Wood v. Board of Commissioners

Elliott, J.

— The controlling questions in this case arise on the special finding of facts and the conclusions of law, and the decision of those questions determines the controversy so far as this case is concerned, so that it is unnecessary to state or discuss in detail the rulings of the trial court. The facts as they appear in the special finding are substantially these: George Ross was in the discharge of the duties of his office as treasurer of Madison county, on the 15th day of August, 1885, having qualified and given bond as required by law prior to that time. On that day, John E. Canady was the auditor of that county, and Wood, the appellant, was the prosecuting attorney of the circuit of which Madison county forms a part. On the day mentioned, Nathan T. Call, who had been elected as the successor of Ross, and who had qualified, was inducted into office. At that time there was .in the hands of Ross, as treasurer, the sum of $45,883.69 which it was his duty to *271pay over to his successor, but which he failed to do.
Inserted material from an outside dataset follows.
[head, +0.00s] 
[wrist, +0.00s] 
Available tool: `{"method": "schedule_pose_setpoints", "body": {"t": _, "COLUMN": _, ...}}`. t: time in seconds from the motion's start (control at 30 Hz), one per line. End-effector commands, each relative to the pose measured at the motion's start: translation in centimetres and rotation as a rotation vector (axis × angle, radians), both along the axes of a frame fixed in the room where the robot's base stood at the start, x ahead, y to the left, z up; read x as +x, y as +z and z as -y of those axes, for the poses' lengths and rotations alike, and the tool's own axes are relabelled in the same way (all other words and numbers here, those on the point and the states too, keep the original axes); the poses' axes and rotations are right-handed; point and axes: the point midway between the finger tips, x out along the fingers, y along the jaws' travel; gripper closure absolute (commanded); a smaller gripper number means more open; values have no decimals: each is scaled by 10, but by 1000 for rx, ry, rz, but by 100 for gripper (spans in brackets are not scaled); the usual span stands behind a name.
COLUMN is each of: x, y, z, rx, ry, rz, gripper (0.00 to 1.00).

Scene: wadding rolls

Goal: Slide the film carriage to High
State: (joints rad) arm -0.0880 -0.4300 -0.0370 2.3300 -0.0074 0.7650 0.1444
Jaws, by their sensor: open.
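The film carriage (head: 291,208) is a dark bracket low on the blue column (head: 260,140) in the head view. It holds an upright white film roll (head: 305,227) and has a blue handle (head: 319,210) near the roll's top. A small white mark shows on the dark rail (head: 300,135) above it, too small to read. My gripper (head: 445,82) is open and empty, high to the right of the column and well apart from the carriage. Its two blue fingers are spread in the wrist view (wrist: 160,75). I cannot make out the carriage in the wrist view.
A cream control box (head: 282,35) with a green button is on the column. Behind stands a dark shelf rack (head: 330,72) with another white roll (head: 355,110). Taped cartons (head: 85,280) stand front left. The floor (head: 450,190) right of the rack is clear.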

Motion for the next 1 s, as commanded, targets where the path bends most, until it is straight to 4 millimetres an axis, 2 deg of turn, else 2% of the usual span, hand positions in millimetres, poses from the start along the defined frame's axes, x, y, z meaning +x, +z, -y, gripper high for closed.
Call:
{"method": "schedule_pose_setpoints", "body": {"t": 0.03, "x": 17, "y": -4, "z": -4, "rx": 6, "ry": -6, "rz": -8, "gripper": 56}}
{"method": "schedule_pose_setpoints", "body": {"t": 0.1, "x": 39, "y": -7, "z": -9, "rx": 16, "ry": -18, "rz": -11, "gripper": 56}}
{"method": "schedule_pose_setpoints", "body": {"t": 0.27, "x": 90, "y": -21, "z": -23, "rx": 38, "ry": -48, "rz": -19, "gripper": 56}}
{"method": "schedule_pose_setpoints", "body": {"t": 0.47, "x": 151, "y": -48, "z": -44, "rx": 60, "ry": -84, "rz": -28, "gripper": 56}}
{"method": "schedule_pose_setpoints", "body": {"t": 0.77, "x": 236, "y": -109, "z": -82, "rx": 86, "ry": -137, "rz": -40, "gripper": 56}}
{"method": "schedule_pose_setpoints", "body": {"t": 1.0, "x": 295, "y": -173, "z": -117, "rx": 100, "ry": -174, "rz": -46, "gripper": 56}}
Prior to the time mentioned, the sum in the hands of Eoss had been apportioned to the various public funds. On the 9th day of September, Canady, the auditor of the county, requested the appellant to bring suit against Eoss and the sureties on his official bond. On the next day the appellant, in conjunction with the attorneys of the board, Messrs. Pierse and Gerard, filed a complaint against the defaulting treasurer and his bondsmen. Judgment was rendered against the defendants in the action for $47,076.66, of which sum $45,883.69 was for the principal due from Eoss as treasurer, and the remainder was for the interest. No penalty was assessed or included in the judgment. At the time Wood filed his claim for compensation there had been collected on the judgment $27,200.50, of which sum $25,115.50 had, at various times, been paid to the treasurer of Madison county, and there remained in the hands of the clerk $2,085, which the clerk holds at the request of the appellant who claims a lien on the judgment. The sum of $25,115.50 was apportioned to the various funds before the appellant filed his notice of lien. The sum of $9,028.68 was paid into the county treasury and credited to the general county fund. This sum accrued to the county from taxation. The sum last named is all that was credited to the general county fund, and, as is shown in detail, was all that was properly apportionable to that fund.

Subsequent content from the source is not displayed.